Another limitation is that of the assumption of certainty. Linear programming treats all coefficients as facts. Of particular concern are the durations of the activities. Since the estimates are treated with certainty there is no value for any float time, so the solution contains little. This is readily apparent by viewing the time-activity diagram3 of the numerical example in Figure 5. This possibly undesirable feature can be alleviated by forcing some fixed amount of float time into the non-critical paths via equation (21) before attempting to crash or even possibly by including the floatias a segmented variable with increasing associated costs. Naturally as the uncertainty is reduced, for instance as the project proceeds and the length of the uncompleted portion is reduced, then the forced float time should also be reduced.

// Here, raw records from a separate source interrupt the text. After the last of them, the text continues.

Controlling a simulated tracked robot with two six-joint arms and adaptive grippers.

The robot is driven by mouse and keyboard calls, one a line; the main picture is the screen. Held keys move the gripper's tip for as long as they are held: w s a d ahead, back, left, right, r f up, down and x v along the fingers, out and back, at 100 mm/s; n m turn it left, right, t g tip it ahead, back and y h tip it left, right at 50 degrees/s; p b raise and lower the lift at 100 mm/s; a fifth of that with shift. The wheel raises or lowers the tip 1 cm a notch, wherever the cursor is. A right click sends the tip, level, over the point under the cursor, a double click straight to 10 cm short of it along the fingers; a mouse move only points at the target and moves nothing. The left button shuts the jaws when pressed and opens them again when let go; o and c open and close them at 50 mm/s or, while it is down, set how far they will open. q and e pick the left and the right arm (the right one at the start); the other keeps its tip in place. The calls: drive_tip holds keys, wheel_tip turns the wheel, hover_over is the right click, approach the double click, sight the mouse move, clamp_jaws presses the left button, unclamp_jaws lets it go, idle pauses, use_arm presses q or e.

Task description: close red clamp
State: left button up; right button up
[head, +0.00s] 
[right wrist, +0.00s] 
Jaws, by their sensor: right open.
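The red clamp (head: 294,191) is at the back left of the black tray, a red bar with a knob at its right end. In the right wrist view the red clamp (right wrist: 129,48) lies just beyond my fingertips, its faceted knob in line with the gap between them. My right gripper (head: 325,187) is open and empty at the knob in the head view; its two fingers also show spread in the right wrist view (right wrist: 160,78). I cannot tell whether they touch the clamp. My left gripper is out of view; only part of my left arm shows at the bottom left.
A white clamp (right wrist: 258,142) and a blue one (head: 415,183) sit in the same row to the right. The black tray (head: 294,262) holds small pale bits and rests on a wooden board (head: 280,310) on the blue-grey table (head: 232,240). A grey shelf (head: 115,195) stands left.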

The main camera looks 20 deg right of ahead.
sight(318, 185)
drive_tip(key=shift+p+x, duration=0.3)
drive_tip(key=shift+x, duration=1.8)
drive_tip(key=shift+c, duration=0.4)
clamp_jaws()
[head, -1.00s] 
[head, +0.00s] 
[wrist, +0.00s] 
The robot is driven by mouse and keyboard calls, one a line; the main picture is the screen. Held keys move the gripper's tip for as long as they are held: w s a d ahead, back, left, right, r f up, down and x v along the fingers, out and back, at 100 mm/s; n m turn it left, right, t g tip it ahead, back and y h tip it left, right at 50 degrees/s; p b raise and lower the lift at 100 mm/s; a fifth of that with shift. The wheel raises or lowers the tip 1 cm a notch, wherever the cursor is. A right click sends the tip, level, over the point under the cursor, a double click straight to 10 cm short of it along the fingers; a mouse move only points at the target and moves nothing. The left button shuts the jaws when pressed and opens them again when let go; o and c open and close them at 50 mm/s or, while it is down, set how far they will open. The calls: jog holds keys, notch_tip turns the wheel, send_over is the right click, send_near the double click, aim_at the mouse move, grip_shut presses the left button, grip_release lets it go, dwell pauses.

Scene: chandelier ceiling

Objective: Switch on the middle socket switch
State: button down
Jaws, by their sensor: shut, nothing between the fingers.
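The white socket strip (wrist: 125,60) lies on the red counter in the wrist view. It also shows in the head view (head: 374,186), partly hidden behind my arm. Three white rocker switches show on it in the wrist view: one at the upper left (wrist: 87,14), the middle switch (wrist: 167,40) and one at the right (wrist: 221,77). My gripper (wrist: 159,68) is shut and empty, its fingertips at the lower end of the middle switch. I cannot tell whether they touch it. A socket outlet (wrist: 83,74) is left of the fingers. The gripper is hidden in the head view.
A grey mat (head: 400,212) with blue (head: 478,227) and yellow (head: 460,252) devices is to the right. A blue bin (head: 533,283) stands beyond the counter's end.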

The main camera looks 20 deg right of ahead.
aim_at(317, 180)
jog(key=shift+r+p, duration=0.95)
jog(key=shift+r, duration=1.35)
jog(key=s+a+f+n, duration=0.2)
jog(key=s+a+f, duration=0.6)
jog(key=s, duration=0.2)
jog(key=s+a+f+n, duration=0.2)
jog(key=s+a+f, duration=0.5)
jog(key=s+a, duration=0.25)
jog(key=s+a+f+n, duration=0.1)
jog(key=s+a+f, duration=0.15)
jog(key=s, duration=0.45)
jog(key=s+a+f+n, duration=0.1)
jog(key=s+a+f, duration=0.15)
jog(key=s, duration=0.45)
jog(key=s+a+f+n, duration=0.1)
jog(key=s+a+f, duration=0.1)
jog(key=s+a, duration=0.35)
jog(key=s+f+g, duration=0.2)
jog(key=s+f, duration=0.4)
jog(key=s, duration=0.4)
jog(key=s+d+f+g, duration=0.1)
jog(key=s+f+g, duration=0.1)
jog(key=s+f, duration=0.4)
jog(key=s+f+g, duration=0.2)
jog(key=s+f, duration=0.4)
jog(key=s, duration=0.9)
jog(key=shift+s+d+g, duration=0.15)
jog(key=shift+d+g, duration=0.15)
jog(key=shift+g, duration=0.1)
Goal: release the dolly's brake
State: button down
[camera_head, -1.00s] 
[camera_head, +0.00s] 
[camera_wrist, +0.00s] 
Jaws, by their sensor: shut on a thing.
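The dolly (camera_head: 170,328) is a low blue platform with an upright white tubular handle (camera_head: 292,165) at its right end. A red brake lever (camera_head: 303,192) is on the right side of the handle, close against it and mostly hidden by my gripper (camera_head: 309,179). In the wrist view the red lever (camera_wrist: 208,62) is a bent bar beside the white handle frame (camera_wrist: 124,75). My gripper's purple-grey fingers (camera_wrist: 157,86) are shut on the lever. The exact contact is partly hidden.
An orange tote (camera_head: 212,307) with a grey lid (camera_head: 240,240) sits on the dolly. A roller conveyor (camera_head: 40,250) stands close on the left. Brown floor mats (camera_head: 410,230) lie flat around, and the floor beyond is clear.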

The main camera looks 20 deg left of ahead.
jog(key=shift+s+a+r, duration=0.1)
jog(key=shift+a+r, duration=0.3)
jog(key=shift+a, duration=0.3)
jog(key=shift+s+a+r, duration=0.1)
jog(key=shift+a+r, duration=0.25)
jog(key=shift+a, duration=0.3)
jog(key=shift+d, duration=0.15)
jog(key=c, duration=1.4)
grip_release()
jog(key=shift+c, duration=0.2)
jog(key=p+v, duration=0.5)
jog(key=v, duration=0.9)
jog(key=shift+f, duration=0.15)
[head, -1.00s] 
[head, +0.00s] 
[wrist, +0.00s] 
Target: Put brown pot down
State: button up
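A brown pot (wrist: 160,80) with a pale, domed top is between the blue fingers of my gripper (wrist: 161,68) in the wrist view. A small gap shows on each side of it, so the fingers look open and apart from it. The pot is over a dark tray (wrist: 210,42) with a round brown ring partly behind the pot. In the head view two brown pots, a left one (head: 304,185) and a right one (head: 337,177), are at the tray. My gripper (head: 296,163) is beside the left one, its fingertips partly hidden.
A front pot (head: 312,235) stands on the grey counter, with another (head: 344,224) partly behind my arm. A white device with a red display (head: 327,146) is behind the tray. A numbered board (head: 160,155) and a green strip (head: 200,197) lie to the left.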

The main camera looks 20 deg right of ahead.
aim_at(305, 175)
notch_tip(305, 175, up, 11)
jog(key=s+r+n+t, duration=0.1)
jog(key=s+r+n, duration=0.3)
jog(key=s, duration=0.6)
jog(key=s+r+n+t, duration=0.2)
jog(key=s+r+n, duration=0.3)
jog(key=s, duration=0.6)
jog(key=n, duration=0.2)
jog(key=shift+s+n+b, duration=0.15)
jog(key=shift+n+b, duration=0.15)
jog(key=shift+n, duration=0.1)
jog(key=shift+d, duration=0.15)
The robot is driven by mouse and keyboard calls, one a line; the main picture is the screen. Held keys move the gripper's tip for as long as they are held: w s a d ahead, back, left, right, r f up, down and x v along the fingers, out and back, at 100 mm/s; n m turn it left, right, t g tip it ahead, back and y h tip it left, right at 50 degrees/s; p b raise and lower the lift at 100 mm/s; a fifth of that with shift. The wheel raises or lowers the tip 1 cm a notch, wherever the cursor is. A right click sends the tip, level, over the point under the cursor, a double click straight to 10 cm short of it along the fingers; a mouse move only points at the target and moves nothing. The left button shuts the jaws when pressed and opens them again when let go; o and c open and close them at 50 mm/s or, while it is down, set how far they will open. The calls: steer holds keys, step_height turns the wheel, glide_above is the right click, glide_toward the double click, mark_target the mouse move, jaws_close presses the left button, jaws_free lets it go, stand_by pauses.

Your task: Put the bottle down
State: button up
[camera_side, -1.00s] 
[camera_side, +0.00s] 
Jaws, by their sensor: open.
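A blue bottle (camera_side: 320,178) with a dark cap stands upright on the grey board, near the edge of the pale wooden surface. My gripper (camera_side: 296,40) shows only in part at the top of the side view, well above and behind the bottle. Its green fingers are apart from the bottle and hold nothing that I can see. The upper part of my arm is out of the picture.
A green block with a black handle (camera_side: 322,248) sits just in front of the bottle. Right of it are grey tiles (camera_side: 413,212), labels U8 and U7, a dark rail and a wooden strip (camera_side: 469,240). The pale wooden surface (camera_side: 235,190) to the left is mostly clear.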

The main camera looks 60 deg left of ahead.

Figure 5 — Time Activity Diagram of the Linear Programming Solution
Even with these limitations the judicious use of linear programming for CPM type problems has a number of advantages. One need not have to write a computer program to solve a linear programming problem as most computer installations already have such programs available or can readily obtain them. In fact, most such programs have been developed to the extent that projects containing over a thousand activities are easily solvable. In addition, the relatively simple model structure used here, containing only two classes of variables (activities and events) and restrictions (activity and network) allows the model to be readily formulated. It is a relatively simple matter to write a computer program to generate the entire matrix from a list of activities, times, and costs such as given by Table 1 (such programs are commonly referred to as matrix generators).
The model has a considerable amount of flexibility and can be applied to most any CPM type of project, especially those with varying amounts of overhead, project deadlines, or possible delay penalties. In fact the model can also be formulated to include several projects simultaneously.